Robot episode data:

──────────

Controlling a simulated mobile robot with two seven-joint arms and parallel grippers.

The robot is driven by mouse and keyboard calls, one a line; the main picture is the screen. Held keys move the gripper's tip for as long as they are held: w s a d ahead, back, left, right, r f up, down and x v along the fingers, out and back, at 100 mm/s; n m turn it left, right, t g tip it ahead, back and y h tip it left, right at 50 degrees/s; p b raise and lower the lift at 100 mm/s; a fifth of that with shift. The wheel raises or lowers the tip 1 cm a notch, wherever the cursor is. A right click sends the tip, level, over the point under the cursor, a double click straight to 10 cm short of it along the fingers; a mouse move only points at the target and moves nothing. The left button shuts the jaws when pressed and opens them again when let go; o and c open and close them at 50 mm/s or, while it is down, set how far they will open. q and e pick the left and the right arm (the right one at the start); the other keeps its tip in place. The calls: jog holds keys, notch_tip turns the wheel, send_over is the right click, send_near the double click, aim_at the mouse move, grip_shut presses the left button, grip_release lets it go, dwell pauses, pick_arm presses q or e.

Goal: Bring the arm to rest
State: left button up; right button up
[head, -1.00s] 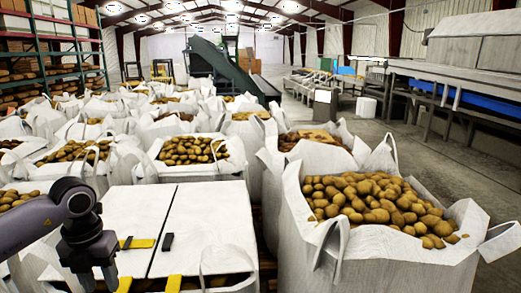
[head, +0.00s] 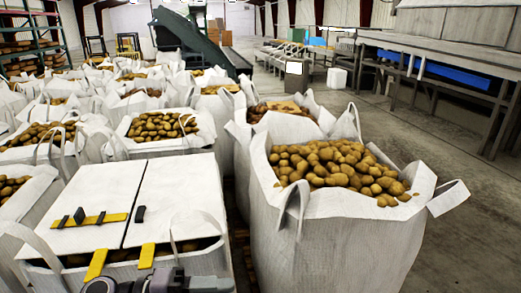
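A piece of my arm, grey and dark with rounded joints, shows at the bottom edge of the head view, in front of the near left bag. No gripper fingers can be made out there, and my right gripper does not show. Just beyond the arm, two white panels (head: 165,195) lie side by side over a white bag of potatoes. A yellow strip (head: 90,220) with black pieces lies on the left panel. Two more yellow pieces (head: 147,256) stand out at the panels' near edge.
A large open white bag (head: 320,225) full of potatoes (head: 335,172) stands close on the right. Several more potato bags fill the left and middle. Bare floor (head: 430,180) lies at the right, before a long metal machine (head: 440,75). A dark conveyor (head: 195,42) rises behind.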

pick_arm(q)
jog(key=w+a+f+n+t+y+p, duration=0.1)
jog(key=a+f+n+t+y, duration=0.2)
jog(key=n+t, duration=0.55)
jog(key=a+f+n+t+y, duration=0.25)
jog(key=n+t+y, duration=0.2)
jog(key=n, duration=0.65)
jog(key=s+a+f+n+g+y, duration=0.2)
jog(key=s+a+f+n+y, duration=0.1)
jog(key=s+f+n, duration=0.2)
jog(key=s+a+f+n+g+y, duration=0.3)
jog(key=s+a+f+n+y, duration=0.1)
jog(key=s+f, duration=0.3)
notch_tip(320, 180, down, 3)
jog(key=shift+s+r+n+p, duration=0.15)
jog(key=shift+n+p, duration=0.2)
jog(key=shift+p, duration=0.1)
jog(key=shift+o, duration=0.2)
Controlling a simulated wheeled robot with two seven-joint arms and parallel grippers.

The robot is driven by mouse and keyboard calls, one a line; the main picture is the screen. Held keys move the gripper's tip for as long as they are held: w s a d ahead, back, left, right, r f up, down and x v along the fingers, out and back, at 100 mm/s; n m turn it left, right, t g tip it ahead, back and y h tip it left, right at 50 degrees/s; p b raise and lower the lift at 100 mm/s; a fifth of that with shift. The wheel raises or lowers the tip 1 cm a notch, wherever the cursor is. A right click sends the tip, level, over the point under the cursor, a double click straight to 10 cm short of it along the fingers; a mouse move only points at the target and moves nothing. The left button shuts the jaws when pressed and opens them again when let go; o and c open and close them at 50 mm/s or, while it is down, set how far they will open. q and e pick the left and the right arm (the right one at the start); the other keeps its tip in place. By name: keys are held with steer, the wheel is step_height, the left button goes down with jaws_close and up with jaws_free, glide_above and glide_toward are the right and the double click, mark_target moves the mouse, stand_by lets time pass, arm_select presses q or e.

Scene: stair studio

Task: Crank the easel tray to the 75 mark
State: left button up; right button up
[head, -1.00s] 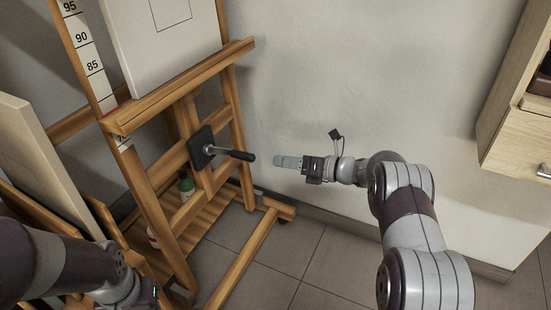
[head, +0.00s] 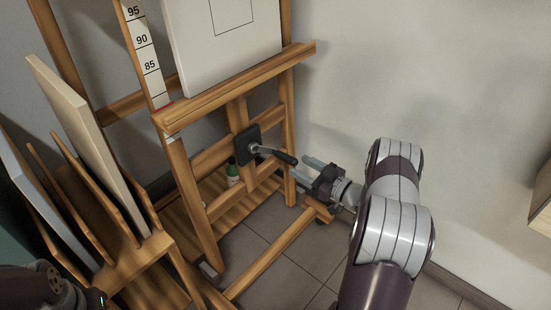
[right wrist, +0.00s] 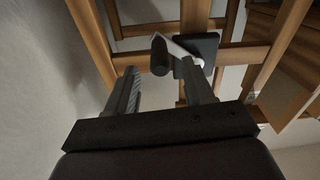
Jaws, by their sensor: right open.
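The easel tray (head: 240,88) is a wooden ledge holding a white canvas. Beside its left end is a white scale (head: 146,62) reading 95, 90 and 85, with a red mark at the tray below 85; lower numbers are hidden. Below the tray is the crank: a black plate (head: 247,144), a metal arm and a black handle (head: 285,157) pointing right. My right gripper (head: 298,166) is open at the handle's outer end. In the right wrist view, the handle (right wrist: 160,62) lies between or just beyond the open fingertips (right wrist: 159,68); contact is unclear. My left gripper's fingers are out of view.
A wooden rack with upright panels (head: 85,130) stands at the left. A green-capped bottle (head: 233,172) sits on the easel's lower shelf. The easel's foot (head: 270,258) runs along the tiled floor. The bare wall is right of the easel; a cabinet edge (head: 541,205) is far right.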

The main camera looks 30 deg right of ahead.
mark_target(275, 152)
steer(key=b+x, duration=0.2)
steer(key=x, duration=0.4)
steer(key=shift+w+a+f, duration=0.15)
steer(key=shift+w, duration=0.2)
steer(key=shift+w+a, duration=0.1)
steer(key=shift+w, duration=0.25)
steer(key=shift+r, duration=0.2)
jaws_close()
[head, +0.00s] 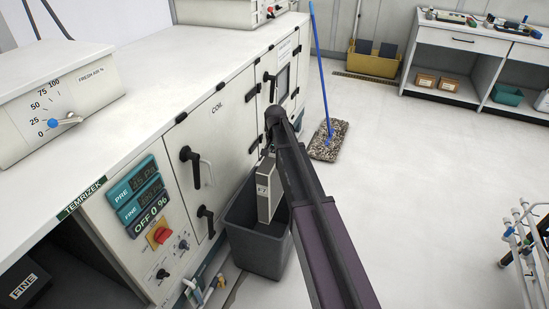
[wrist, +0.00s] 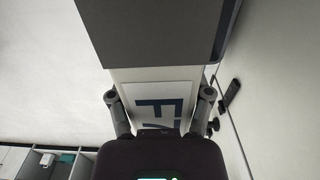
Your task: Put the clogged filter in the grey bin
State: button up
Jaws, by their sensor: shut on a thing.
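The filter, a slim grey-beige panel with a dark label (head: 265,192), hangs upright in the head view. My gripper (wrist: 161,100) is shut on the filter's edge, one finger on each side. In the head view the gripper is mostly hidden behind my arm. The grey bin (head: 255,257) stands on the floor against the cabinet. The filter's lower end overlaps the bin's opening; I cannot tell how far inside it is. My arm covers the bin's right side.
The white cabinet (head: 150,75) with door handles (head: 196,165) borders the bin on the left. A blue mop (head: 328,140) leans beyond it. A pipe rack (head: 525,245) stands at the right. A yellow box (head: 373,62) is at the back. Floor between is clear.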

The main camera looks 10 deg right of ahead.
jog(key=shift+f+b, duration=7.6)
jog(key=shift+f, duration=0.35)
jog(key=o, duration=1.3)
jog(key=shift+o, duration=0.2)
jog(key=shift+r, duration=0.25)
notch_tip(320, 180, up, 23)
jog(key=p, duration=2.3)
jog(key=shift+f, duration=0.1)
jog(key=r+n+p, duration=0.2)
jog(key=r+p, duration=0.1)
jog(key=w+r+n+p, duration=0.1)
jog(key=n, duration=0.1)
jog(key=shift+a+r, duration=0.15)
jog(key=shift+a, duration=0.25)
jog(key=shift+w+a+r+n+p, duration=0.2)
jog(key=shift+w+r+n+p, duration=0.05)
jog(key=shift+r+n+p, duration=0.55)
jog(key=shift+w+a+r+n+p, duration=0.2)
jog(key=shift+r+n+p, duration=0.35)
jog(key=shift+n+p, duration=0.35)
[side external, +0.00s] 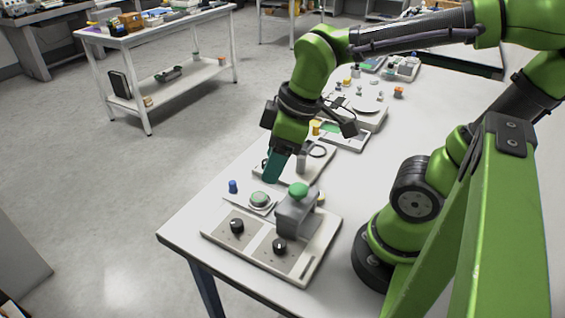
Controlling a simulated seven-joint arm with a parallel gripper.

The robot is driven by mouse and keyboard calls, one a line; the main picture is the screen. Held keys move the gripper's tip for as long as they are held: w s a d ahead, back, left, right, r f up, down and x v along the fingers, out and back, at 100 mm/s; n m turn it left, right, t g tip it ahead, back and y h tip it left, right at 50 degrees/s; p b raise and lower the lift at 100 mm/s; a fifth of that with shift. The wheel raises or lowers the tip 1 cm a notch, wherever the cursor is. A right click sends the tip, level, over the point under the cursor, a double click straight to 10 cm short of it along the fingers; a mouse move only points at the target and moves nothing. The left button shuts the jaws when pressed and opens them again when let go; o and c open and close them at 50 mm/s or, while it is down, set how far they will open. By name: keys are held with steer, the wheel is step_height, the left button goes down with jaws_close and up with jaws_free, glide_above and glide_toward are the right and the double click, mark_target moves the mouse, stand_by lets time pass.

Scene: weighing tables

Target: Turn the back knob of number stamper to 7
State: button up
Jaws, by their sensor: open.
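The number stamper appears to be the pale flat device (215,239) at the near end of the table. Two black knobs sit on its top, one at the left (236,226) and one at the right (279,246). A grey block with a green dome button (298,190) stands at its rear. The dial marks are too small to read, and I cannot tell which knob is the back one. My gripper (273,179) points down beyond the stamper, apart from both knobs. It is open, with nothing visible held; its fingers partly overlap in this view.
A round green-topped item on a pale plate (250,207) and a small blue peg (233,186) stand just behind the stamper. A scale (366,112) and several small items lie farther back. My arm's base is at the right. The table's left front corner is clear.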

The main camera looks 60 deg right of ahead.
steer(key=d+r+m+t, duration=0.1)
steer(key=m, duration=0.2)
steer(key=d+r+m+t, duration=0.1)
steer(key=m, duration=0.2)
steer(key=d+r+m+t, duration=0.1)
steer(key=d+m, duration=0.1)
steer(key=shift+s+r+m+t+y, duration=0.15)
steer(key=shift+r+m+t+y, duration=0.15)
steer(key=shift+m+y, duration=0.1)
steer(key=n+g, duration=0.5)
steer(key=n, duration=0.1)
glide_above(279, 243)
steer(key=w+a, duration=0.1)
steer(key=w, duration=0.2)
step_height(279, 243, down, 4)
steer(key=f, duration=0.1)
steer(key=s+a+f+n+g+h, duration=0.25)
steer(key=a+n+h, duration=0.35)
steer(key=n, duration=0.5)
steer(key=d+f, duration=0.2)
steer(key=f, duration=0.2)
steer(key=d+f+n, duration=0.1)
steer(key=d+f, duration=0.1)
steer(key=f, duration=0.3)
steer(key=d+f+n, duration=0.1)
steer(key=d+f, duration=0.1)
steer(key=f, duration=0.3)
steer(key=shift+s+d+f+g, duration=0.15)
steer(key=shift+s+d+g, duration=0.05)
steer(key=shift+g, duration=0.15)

──────────

Exercise objective:
Choose all lines containing the string "seven" and copy them out.

The answer:
Controlling a simulated mobile robot with two seven-joint arms and parallel grippers.
Controlling a simulated wheeled robot with two seven-joint arms and parallel grippers.
Controlling a simulated seven-joint arm with a parallel gripper.

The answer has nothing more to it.